**Data provided**
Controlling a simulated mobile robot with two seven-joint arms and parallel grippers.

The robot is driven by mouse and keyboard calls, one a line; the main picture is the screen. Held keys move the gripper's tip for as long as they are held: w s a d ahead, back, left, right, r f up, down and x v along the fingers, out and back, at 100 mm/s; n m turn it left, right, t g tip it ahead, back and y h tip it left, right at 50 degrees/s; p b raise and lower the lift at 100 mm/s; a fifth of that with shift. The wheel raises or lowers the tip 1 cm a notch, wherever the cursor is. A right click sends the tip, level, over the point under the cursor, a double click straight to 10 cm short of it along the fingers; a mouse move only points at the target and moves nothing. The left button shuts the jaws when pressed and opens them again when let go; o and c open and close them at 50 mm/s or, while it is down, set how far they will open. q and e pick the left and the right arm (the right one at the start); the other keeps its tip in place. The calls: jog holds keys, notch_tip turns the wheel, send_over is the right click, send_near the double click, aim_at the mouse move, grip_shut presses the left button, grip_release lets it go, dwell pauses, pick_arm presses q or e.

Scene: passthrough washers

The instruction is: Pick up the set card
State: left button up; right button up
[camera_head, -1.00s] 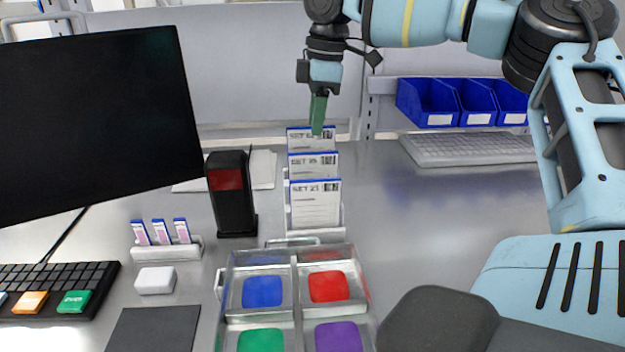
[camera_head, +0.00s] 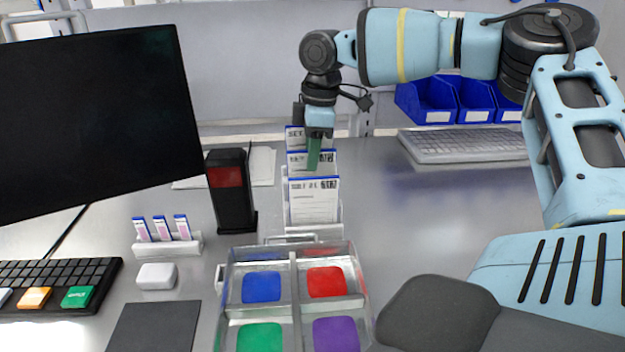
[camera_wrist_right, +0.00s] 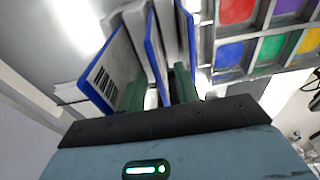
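Three white set cards with blue top edges stand one behind another in a light rack (camera_head: 314,236). The front card (camera_head: 312,203) is nearest me; the middle card (camera_head: 327,166) and the back card (camera_head: 294,140) are partly covered. My right gripper (camera_head: 314,152) points down at the middle card, one green finger in front of its face. In the right wrist view, the green fingers (camera_wrist_right: 157,92) stand apart on either side of the middle card's blue edge (camera_wrist_right: 154,58). The back card (camera_wrist_right: 108,78) lies left of them. Contact with the card is unclear. My left gripper is out of view.
A dark post with a red panel (camera_head: 229,178) stands left of the rack. A clear tray (camera_head: 295,290) with coloured squares is in front. A monitor (camera_head: 95,115) is at left; a keyboard (camera_head: 465,146) and blue bins (camera_head: 440,100) are at back right. The table right of the rack is clear.

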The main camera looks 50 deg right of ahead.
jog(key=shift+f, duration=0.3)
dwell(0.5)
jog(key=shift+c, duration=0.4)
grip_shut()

**Set problem**
Restate the whole listing above exactly, except for its images.

**Output**
Controlling a simulated mobile robot with two seven-joint arms and parallel grippers.

The robot is driven by mouse and keyboard calls, one a line; the main picture is the screen. Held keys move the gripper's tip for as long as they are held: w s a d ahead, back, left, right, r f up, down and x v along the fingers, out and back, at 100 mm/s; n m turn it left, right, t g tip it ahead, back and y h tip it left, right at 50 degrees/s; p b raise and lower the lift at 100 mm/s; a fifth of that with shift. The wheel raises or lowers the tip 1 cm a notch, wherever the cursor is. A right click sends the tip, level, over the point under the cursor, a double click straight to 10 cm short of it along the fingers; a mouse move only points at the target and moves nothing. The left button shuts the jaws when pressed and opens them again when let go; o and c open and close them at 50 mm/s or, while it is down, set how far they will open. q and e pick the left and the right arm (the right one at the start); the other keeps its tip in place. The calls: jog holds keys, notch_tip turns the wheel, send_over is the right click, send_near the double click, aim_at the mouse move, grip_shut presses the left button, grip_release lets it go, dwell pauses, pick_arm presses q or e.

Scene: passthrough washers

The instruction is: Pick up the set card
State: left button up; right button up
[camera_head, -1.00s] 
[camera_head, +0.00s] 
[camera_wrist_right, +0.00s] 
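Three white set cards with blue top edges stand one behind another in a light rack (camera_head: 314,236). The front card (camera_head: 312,203) is nearest me; the middle card (camera_head: 327,166) and the back card (camera_head: 294,140) are partly covered. My right gripper (camera_head: 314,152) points down at the middle card, one green finger in front of its face. In the right wrist view, the green fingers (camera_wrist_right: 157,92) stand apart on either side of the middle card's blue edge (camera_wrist_right: 154,58). The back card (camera_wrist_right: 108,78) lies left of them. Contact with the card is unclear. My left gripper is out of view.
A dark post with a red panel (camera_head: 229,178) stands left of the rack. A clear tray (camera_head: 295,290) with coloured squares is in front. A monitor (camera_head: 95,115) is at left; a keyboard (camera_head: 465,146) and blue bins (camera_head: 440,100) are at back right. The table right of the rack is clear.

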The main camera looks 50 deg right of ahead.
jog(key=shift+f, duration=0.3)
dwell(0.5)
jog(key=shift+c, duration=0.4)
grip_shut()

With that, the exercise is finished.